• Challenge: Where the word "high" occurs in a line, return that line.

— begin Input for this task —

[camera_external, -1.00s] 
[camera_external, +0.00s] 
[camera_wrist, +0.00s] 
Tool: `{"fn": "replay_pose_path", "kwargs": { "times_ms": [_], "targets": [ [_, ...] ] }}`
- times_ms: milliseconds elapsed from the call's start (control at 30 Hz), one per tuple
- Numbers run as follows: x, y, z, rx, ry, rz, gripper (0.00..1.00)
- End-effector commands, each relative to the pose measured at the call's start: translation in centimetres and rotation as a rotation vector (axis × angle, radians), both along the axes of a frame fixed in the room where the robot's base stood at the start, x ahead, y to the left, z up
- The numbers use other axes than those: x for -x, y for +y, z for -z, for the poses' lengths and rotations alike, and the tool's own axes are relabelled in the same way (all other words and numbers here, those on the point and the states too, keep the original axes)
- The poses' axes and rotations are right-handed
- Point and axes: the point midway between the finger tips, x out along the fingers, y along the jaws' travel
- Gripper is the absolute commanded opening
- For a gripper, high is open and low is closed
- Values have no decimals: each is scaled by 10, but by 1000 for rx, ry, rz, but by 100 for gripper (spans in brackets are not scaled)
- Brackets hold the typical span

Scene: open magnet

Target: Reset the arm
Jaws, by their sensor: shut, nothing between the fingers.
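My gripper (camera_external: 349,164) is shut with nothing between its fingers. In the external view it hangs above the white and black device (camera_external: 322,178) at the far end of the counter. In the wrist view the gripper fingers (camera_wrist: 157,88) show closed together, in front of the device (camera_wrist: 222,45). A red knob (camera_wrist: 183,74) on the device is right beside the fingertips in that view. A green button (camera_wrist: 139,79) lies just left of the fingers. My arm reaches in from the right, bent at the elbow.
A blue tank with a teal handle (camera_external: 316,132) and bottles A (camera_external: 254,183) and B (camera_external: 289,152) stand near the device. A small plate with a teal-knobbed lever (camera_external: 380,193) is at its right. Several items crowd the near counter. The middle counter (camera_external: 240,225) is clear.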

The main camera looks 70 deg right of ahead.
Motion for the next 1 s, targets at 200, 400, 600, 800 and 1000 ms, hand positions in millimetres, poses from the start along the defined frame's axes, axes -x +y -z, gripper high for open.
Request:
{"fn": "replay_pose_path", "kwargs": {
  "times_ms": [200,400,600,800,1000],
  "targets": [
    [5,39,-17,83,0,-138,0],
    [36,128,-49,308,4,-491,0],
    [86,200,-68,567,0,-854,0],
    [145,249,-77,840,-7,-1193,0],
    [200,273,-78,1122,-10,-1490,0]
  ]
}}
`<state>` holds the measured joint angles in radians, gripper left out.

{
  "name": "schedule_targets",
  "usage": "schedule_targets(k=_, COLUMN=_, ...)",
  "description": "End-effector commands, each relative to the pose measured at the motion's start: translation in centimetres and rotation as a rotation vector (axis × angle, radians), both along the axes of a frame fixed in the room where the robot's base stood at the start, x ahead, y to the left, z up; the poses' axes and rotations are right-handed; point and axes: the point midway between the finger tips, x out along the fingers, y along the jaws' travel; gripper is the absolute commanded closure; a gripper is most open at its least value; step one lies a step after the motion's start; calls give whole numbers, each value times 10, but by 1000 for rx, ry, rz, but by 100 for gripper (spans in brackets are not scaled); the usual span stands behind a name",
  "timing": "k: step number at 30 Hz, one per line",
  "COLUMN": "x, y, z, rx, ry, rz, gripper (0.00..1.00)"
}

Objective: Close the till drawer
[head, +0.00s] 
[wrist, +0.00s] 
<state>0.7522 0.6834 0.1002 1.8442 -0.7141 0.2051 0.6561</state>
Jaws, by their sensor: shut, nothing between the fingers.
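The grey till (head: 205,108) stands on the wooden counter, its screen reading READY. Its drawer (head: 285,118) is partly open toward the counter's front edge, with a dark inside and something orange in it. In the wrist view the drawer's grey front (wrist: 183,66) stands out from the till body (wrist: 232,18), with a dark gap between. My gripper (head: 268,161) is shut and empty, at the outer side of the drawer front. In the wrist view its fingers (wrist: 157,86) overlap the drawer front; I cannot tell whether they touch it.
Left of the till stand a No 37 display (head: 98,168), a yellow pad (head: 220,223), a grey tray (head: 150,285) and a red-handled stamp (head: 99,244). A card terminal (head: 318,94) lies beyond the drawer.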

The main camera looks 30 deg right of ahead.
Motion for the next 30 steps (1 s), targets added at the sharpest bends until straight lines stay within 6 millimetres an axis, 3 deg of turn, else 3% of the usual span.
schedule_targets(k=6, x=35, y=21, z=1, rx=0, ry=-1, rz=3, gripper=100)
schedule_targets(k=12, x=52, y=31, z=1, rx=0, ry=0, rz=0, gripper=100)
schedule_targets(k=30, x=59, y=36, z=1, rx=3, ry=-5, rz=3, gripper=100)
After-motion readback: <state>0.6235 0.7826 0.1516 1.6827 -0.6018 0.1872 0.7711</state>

— end Input for this task —

• Task result:
- For a gripper, high is open and low is closed
Motion for the next 1 s, targets at 200, 400, 600, 800 and 1000 ms, hand positions in millimetres, poses from the start along the defined frame's axes, axes -x +y -z, gripper high for open.

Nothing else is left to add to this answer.